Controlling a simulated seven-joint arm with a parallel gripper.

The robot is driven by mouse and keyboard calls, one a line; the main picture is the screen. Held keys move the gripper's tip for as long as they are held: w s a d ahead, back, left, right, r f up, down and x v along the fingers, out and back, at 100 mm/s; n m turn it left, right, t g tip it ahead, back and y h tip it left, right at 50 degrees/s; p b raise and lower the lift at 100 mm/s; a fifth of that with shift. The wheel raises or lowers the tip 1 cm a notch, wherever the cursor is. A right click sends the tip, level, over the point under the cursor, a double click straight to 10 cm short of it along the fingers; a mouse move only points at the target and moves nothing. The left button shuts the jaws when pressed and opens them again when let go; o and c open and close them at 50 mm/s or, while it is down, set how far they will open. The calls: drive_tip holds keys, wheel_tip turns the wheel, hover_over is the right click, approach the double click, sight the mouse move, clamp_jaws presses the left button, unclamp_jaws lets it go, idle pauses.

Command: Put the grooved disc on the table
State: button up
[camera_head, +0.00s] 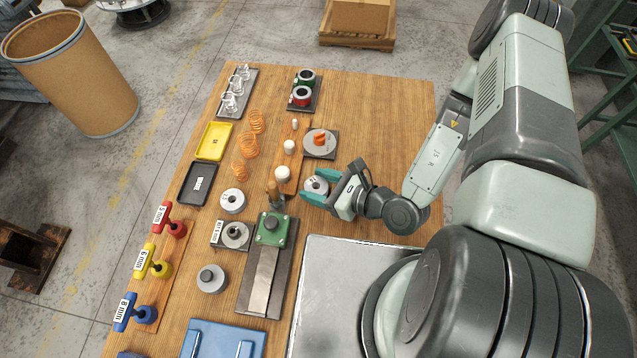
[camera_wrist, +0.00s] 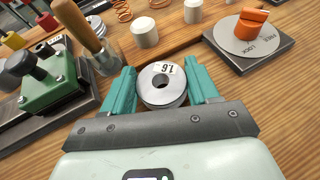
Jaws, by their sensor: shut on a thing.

********

◆ What you need to do
Write the material out again exactly as it appears, dropping the pictures.

◆ Problem solution
Controlling a simulated seven-joint arm with a parallel gripper.

The robot is driven by mouse and keyboard calls, one a line; the main picture is the screen. Held keys move the gripper's tip for as long as they are held: w s a d ahead, back, left, right, r f up, down and x v along the fingers, out and back, at 100 mm/s; n m turn it left, right, t g tip it ahead, back and y h tip it left, right at 50 degrees/s; p b raise and lower the lift at 100 mm/s; a fifth of that with shift. The wheel raises or lowers the tip 1 cm a notch, wherever the cursor is. A right click sends the tip, level, over the point under the cursor, a double click straight to 10 cm short of it along the fingers; a mouse move only points at the target and moves nothing. The left button shuts the jaws when pressed and opens them again when let go; o and c open and close them at 50 mm/s or, while it is down, set how far they will open. The calls: drive_tip holds keys, wheel_tip turns the wheel, hover_over is the right click, approach the double click, sight the mouse move, clamp_jaws presses the left button, unclamp_jaws lets it go, idle pauses.

Command: Put the grooved disc on the table
State: button up
[camera_head, +0.00s] 
[camera_wrist, +0.00s] 
Jaws, by their sensor: shut on a thing.

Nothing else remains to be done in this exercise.